Conteur et pédagogue, vous avez travaillé avec différents publics (enfants, enseignants…) sur différents thèmes et notamment sur « l’apport du conte dans la retransmission du langage ». Quel est, selon vous, l’apport du conte dans l’apprentissage d’une langue ?
Ce sont surtout les enfants, particulièrement les petits, qui m’ont appris à raconter les histoires : quand ils s’ennuient, nous le savons tout de suite ! Ainsi, la nécessité de se faire comprendre, d’être vivant, clair et simple, avec les enfants, rejoint pour tous les enjeux de l’apprentissage d’une langue.
Le conte est un art de la transmission orale, de la relation. Je considère d’abord le conte du point de vue de l’acte de dire — de la même façon, on étudie le théâtre du point de vue de la représentation, de la scène. Les contes se distinguent radicalement d’un texte littéraire fixé, clos sur lui-même. Ce sont ces histoires sans auteur connu, qui se forment et se transforment en passant les frontières, les langues et les générations, de bouche à oreille.
Les contes possèdent un mouvement propre à l’oral : répétitions, rythmes, emboîtements, symétries, boucles, abîmes, structures grammaticales repérables… Ces formes sont des jalons, comme les panneaux indicateurs nous aident sur des routes inconnues. La gestuelle du conteur, sa présence dans l’espace, ses silences, son écoute de l’auditoire, sont autant de relances de l’attention. Il permet à chacun de se forger des images mentales différentes. Le conteur laisse les auditeurs libres et actifs. Il constitue un espace commun, un « village » : un moment d’intelligence collective. Le conte, acte formel de parole, avec justement ses « paroles formulaires », est partout un outil de construction du langage, depuis que les humains se parlent.

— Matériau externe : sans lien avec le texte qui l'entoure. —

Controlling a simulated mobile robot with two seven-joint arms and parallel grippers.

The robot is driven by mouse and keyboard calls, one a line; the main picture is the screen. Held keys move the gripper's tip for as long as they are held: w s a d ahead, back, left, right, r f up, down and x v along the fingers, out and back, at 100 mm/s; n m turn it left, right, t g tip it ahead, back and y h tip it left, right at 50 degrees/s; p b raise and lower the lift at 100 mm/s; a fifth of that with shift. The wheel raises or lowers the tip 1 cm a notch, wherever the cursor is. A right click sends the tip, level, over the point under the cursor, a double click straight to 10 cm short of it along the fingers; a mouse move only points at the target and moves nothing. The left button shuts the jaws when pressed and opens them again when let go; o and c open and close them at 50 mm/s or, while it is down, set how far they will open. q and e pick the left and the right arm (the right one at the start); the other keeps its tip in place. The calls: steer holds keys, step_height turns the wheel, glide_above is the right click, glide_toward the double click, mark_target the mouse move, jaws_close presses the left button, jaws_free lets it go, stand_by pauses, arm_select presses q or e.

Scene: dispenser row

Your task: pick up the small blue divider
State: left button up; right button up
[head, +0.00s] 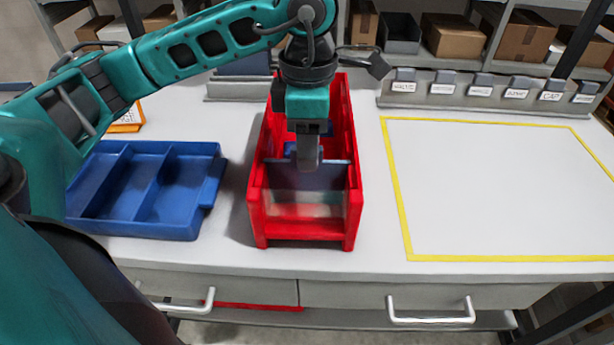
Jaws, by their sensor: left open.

Voilà justement son principe ancestral qui fonde toute cette démarche pédagogique : nous entendons (ou lisons) une histoire une seule fois, nous la redisons comme un souvenir, ou bien un rêve, avec nos propres mots, sans l’apprendre par cœur. Cette forme de transmission — réinvestissement — du conte est à mettre en rapport avec la question de la traduction d’une langue à l’autre.
Vous organisez des formations en France et à l’étranger (stage BELC, formations à l’étranger*) pour des professeurs de français langue étrangère : quels sont, en général, les objectifs de ces stages, et quelles compétences sont alors visées ?

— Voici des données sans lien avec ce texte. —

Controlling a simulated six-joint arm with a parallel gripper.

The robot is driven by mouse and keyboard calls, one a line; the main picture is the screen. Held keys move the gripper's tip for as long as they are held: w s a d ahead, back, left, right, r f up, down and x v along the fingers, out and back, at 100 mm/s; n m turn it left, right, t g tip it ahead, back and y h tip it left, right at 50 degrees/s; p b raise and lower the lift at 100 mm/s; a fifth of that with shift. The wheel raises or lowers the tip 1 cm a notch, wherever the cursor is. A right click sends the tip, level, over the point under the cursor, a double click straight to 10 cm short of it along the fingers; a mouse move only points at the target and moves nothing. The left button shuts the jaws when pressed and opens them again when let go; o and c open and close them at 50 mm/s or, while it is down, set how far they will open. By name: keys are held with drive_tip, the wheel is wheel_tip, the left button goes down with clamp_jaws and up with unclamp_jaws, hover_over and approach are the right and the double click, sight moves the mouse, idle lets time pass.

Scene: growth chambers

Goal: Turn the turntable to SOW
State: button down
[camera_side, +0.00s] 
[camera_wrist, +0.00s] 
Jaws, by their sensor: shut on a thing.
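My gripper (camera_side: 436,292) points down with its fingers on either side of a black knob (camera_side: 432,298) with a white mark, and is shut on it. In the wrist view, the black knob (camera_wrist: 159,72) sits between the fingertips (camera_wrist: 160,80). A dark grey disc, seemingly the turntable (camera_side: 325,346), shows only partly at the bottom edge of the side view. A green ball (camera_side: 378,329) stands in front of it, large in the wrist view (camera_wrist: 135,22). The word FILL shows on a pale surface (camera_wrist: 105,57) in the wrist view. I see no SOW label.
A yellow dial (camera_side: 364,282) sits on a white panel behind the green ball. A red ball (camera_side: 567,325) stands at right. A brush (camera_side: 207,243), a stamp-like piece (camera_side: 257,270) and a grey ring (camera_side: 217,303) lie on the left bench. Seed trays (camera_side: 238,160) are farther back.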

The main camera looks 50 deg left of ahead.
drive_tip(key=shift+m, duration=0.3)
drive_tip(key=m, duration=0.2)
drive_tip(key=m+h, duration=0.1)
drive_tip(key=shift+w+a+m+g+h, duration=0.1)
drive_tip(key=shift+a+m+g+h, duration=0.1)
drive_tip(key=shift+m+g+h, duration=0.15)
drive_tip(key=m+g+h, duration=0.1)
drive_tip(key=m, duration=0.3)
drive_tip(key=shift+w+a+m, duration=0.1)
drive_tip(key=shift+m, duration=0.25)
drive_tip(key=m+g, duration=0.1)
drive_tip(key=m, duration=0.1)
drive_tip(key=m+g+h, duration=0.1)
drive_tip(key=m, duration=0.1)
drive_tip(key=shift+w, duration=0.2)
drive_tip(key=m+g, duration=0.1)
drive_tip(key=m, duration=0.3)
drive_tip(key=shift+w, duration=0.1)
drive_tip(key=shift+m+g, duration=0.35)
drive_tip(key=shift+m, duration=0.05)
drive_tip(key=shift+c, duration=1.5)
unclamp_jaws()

Il s’agit d’éprouver ce que l’on proposera ensuite aux élèves, de tous les niveaux. J’insiste, si besoin est, sur la nécessité de réconcilier plaisir et travail. L’objectif général est de répandre ou continuer la pratique du conte « à voix nue », sans support écrit. Cela peut prendre du temps, mais tout le monde en est capable, à force de se donner des occasions de toutes sortes. On peut commencer dans sa langue maternelle, en traduisant ensuite, même de façon très résumée.
Les exercices viennent du théâtre d’improvisation ou de jeux de contraintes littéraires, adaptés à l’oral. Ils se divisent en quatre catégories de compétences :
- La tranquillité et l’improvisation. Le naturel, la lenteur et le silence ;
- La précision, la concision, la clarté des signes donnés, pour une compréhension syncrétique. Le geste et l’espace. L’exploration des voix : se faire entendre, se faire comprendre. Le rythme, la musicalité de la parole ;
- La disponibilité et l’écoute : à la fois présent à son histoire et son public, le conteur est un passeur, dans le respect mutuel ;
- L’imagination : voir et faire voir des objets absents.
Vous proposez également des ateliers pour les « enfants conteurs » : comment faire découvrir et apprécier le conte aux enfants, et comment s’organise un tel travail basé essentiellement sur les compétences orales ?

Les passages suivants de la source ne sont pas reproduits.